Now lets us work on building each individual components of the the tuner using python.
2.1. Audio Input#
We have already worked on an building an voice_recorder.py using PyAudio and Python which can be used as our Audio Input. Since we will be using the audio recorder repeatedly, it is wise to rewrite it as a function, so that it can be reused easily as and when required. However we need to make several changes to the voice recorder to adapt it as the input to our instrument tuner.
Exercise 2#
The current implementation of voice_recorder.py saves the recording as a wav file. Rewrite voice_recorder.py as a function which returns the recording as a numpy array or a list.
Name the function as
get_recordings()
2.2. Display#
Since we are using Python to make our instrument tuner, we can use our output console as a display.
2.3. Mode Selectors and Other Inputs#
We could use some keyboard inputs to give inputs to our instrument tuner.
input()
function is used to give user inputs to a python program.
2.4. Identifying the frequency and Note for tuning#
One of the important pieces required to build an instrument tuner is a module which identifies the frequency from the input.
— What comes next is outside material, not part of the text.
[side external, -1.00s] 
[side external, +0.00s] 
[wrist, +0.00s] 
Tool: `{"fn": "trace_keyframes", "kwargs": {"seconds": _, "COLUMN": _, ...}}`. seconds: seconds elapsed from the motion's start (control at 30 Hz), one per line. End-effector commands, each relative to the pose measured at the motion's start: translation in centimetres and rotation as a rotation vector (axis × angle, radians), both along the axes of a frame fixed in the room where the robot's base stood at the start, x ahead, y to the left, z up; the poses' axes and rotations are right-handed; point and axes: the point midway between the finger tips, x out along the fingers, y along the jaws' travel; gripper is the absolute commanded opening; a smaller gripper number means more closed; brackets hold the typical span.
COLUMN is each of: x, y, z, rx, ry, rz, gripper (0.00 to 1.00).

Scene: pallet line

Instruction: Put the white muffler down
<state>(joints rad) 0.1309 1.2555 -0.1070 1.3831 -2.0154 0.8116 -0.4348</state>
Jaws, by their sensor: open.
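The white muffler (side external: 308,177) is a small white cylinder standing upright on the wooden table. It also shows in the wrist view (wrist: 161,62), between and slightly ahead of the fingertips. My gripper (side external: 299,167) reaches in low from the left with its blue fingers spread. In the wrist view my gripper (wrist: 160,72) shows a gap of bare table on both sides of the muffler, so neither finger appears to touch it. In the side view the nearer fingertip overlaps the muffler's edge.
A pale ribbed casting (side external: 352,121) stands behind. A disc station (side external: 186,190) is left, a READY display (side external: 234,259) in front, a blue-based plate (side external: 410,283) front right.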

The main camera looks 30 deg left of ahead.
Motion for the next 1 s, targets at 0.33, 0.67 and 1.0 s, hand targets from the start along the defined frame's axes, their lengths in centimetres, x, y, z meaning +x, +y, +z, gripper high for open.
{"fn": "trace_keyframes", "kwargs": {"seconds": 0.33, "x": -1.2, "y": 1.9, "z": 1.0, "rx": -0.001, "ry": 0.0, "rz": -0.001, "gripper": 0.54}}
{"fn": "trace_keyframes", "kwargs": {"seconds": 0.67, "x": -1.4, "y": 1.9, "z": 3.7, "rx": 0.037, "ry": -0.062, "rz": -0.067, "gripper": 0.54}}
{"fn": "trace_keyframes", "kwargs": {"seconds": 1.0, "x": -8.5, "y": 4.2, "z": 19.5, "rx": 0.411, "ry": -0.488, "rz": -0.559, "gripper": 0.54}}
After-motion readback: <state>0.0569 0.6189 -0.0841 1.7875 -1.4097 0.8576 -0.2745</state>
As we have learned in the last lab few labs, we could use an fft to analyze the frequencies in an input signal.
Exercise 3#
Write a function
get_frequency(input_audio)
which returns the most dominant frequency in input_audio.
3. Instrument Tuner #
Combining the different modules explained above, I have implemented a sample instrument tuner, tuner.py.
If you haven’t used object oriented programming in python, review online before looking at tuner.py.
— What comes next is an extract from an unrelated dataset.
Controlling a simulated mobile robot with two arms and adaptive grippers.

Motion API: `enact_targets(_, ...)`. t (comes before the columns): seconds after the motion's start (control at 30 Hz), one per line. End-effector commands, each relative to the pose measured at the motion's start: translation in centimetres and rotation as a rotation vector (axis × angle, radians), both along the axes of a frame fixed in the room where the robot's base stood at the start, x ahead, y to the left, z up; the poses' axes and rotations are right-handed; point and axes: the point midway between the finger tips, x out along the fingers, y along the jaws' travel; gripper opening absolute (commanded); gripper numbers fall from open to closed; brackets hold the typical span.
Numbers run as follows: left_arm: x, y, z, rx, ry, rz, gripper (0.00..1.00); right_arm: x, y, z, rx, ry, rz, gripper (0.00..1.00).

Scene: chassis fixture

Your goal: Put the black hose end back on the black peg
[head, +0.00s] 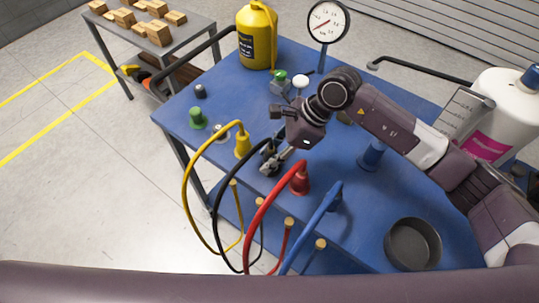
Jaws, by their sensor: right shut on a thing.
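My right gripper (270,160) reaches over the middle of the blue table from the right. It is shut on the end of the black hose (217,198), most of which is hidden by the gripper. The hose loops down over the table's front edge, between the yellow and red hoses. I cannot make out the black peg for certain; the gripper and wrist cover the spot between the yellow and red pegs. I cannot tell whether hose end and peg touch. My left gripper is not in view.
The yellow hose (188,185) runs to the yellow peg (242,148) and the red hose (262,205) to the red peg (301,182), close on both sides. A blue hose (318,222), blue peg (373,155), black pan (413,244), gauge (327,21) and yellow jug (256,38) stand around.

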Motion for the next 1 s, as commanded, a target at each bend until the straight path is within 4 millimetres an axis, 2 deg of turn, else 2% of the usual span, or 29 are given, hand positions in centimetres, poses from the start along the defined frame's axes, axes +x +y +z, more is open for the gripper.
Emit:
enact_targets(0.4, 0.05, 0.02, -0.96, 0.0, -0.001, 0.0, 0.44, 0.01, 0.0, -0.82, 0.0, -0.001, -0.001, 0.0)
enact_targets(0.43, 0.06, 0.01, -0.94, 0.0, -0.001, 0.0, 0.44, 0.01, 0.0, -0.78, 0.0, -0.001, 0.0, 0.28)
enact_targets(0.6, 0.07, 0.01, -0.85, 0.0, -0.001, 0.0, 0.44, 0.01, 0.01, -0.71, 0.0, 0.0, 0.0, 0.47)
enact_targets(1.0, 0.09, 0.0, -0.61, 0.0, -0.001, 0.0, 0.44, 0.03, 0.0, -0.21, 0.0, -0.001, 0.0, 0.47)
https://realpython.com/python3-object-oriented-programming/ is a good place to start.
Let us go through the implementation.
def open_stream_for_tuning(self):
p = pyaudio.PyAudio()
stream = p.open(format = self.FORMAT,
channels = self.CHANNELS,
rate = self.RATE,
input = True,
frames_per_buffer = self.chunk)
return p, stream
The function open_stream_for_tuning(self)
is used for opening an input audio stream using PyAudio. This function returns the pyaudio object and the newly opened audio stream.
def close_audio_stream(self, p, stream):
stream.stop_stream()
stream.close()
p.terminate()
As the name indicates close_audio_stream(self, p, stream)
is used for closing and terminating the stream as soon as the tuning process ends.
def program_info(self):
print('*'*80)
info = ["This is a simple program used for tuning an instrument.", "\n","Usage:", "Play a note on seeing a prompt."]
info.append("The program will analyze the note played and display the frequency of the note.")
info.append("Follow the promts to redo the tuning or to exit the program")
for line in info:
print(line)
print('*'*80)
The function def program_info(self)
is used to give some useful information about the function and usage instructions to the users upon program startup.
def get_recorded_frames(self, stream):
frames = list()
for i in range(0, self.RATE//self.chunk * self.RECORD_SECONDS):
data = stream.read(self.chunk, exception_on_overflow = False)
data_length = len(data)//self.swidth
frame = wave.struct.unpack("%dh"%(data_length), data)
frames.extend(list(frame))
return frames
The function def get_recorded_frames(self, stream)
is a clean implementation of the voice recorder, which takes in a stream object. This input audio stream object is used to record frames of audio. The recorded audio is then converted to integers and appended to a list which is then returned back.
def find_max_freq(self, frames):
fft = np.fft.fft(frames)
xf = np.fft.fftfreq(len(frames), 1/self.RATE)
mag = np.abs(fft)
idx = np.argmax(mag)
freq = xf[idx]
return np.abs(freq)
The function ind_max_freq(self, frames)
is used to find the dominant frequency in the input signal - frames.
def tune(self):
user_input = ''
while user_input != 'q':
print("Tuner starts in 3 seconds! Get ready to play the note.")
for i in range(4, 0, -1):
print(i, end = '\r')
sleep(1)
p, stream = self.open_stream_for_tuning()
print("*************************************")
print("******* tuning started! *******")
#get recordings as a numpy array
frames = np.array(self.get_recorded_frames(stream))
# identify dominant frequency for tuning.
freq = self.find_max_freq(frames)
print("*************************************")
print("Frequency: ", freq)
print("*************************************")
self.close_audio_stream(p, stream)
self.show_menu()
user_input = input("Enter your choice: ")
if (user_input == 'q' or user_input == 'Q'):
break
print("******* tuning stopped! *******")
print("*************************************")
self.close_audio_stream(p, stream)
Finally the tune function combines the individual building blocks explained above to make our instrument tuner.
It creates an audio stream using the open_stream_for_tuning(self)
function, gets the recording from get_recorded_frames(stream)
, finds and displays the find_max_freq(self, frames)
the dominant frequency in the instrument for tuning and finally terminates the stream on completing the tuning process.
The individual functions of the instrument tuner are encapsulated inside a class-Tuner.
Exercise 4#
Run tuner.py.
You can use a audio tune generator app in your mobile or a even play a tone using Audio function to test the tuner.
Report your observations.
Exercise 5#
The program tuner.py returns the frequencies.
Modify the program to receive a target note as an input eg. ‘C’ or ‘C#’
Instead of frequencies, it should return the frequency difference between target note and actual freqeuncy.
Add the modified code along with your submission.
Reflection #
Do not skip this section! Lab will be graded only on completing this section.
What parts of the lab, if any, do you feel you did well?
What are some things you learned today?
Are there any topics that could use more clarification?
Do you have any suggestions on parts of the lab to improve?